- Information supplied
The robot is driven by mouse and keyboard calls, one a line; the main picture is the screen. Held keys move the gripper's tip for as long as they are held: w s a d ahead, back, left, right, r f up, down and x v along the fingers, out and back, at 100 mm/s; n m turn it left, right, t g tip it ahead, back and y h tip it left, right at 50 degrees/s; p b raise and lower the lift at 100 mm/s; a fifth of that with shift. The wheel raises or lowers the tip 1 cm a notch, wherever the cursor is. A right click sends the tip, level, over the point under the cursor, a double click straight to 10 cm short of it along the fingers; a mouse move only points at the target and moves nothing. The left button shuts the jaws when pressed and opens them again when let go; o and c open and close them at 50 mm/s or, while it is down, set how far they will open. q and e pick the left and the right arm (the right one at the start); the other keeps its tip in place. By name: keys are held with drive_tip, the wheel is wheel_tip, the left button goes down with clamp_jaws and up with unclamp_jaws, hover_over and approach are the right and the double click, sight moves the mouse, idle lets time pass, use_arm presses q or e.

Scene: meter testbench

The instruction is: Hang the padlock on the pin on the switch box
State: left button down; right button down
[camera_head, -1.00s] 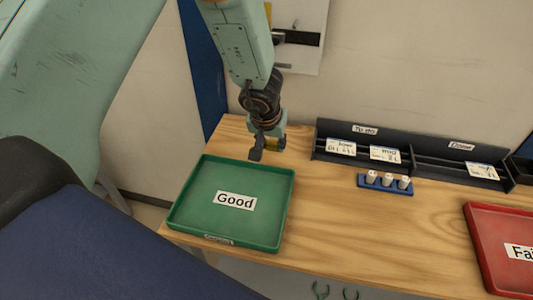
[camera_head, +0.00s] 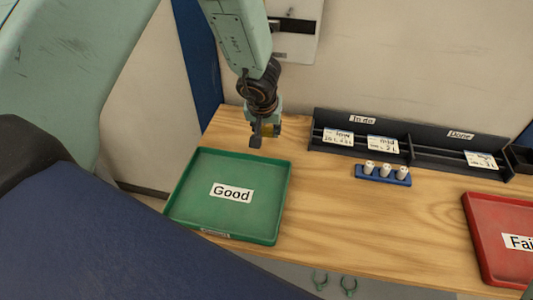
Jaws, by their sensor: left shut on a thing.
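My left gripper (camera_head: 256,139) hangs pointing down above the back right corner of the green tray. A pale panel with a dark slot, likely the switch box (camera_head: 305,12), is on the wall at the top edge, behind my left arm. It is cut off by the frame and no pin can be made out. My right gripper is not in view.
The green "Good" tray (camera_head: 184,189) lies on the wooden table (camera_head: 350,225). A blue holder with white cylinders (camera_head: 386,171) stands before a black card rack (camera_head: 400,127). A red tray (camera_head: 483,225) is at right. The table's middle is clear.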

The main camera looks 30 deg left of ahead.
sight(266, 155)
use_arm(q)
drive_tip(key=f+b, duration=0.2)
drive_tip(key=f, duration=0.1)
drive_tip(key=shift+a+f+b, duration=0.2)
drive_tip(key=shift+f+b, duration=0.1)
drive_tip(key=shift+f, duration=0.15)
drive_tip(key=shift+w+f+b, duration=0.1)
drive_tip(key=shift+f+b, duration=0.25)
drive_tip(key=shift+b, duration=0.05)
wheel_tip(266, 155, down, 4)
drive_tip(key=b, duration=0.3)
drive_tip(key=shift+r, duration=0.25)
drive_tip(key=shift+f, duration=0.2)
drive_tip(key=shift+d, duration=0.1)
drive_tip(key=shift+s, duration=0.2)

- Exercise
Without the pictures, copy the material exactly as given.

- Answer
The robot is driven by mouse and keyboard calls, one a line; the main picture is the screen. Held keys move the gripper's tip for as long as they are held: w s a d ahead, back, left, right, r f up, down and x v along the fingers, out and back, at 100 mm/s; n m turn it left, right, t g tip it ahead, back and y h tip it left, right at 50 degrees/s; p b raise and lower the lift at 100 mm/s; a fifth of that with shift. The wheel raises or lowers the tip 1 cm a notch, wherever the cursor is. A right click sends the tip, level, over the point under the cursor, a double click straight to 10 cm short of it along the fingers; a mouse move only points at the target and moves nothing. The left button shuts the jaws when pressed and opens them again when let go; o and c open and close them at 50 mm/s or, while it is down, set how far they will open. q and e pick the left and the right arm (the right one at the start); the other keeps its tip in place. By name: keys are held with drive_tip, the wheel is wheel_tip, the left button goes down with clamp_jaws and up with unclamp_jaws, hover_over and approach are the right and the double click, sight moves the mouse, idle lets time pass, use_arm presses q or e.

Scene: meter testbench

The instruction is: Hang the padlock on the pin on the switch box
State: left button down; right button down
[camera_head, -1.00s] 
[camera_head, +0.00s] 
Jaws, by their sensor: left shut on a thing.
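My left gripper (camera_head: 256,139) hangs pointing down above the back right corner of the green tray. A pale panel with a dark slot, likely the switch box (camera_head: 305,12), is on the wall at the top edge, behind my left arm. It is cut off by the frame and no pin can be made out. My right gripper is not in view.
The green "Good" tray (camera_head: 184,189) lies on the wooden table (camera_head: 350,225). A blue holder with white cylinders (camera_head: 386,171) stands before a black card rack (camera_head: 400,127). A red tray (camera_head: 483,225) is at right. The table's middle is clear.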

The main camera looks 30 deg left of ahead.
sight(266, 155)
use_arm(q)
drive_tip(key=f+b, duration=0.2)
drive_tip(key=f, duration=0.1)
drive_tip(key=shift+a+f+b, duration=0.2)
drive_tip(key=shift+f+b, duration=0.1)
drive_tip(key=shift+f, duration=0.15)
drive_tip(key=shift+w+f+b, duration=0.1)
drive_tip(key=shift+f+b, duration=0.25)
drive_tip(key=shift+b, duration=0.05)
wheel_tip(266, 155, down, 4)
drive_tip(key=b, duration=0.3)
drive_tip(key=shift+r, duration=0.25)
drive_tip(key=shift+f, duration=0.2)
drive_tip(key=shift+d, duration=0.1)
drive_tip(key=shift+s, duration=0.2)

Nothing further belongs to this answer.